Moment vanishing properties of harmonic Bergman functions (Q1877786)

Let \(\mathbb{H}\) denote the halfspace \(\mathbb{R}^n\times (0,\infty)\). If \(\delta\in \mathbb{R}\) and \(0< p<\infty\), then \(b^p_\delta\) denotes the weighted harmonic Bergman space consisting of all harmonic functions \(u\) on \(\mathbb{H}\) such that the function \((x,t)\mapsto| u(x,t)|^p t^\delta\) is Lebesgue integrable on \(\mathbb{H}\).
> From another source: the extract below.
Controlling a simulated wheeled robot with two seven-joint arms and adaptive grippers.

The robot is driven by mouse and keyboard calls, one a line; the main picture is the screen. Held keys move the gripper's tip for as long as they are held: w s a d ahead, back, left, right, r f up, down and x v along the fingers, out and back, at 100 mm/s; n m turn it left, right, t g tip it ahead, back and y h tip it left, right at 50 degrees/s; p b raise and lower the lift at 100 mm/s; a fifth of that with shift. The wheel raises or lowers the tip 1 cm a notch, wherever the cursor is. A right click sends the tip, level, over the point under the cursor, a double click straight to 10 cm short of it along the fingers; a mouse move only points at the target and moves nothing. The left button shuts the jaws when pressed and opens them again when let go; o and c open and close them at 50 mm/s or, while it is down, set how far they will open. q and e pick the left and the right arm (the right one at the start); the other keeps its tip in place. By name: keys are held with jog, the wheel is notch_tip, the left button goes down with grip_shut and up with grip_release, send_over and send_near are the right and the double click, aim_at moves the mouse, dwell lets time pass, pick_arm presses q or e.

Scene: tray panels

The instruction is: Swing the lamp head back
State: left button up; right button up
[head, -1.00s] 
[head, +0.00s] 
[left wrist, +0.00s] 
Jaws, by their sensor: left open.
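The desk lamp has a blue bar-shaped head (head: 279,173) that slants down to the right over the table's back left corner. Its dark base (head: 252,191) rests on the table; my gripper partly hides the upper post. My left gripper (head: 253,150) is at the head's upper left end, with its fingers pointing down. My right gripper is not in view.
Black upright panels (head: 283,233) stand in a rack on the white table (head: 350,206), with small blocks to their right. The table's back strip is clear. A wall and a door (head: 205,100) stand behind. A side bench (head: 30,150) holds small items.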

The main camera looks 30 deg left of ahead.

Theorem 1.1: Suppose \(N\) is a nonnegative integer and \(\mu\) is a complex Borel measure on \(\mathbb{R}^n\) such that \(| x|^N\in L^1(|\mu|)\). If \(\delta>-n-1\) and the Poisson integral of \(\mu\) in \(\mathbb{H}\) belongs to \(b^p_\delta\) for some \(p\in (0\), \((n+\delta+1)/(n+ N)]\), then \(\int_{\mathbb{R}^n} x^\alpha d\,\mu(x)= 0\) for all multi-indices \(\alpha\) satisfying \(|\alpha|\leq N\). The paper also presents related weighted norm inequalities for Poisson integrals, and some applications of these results.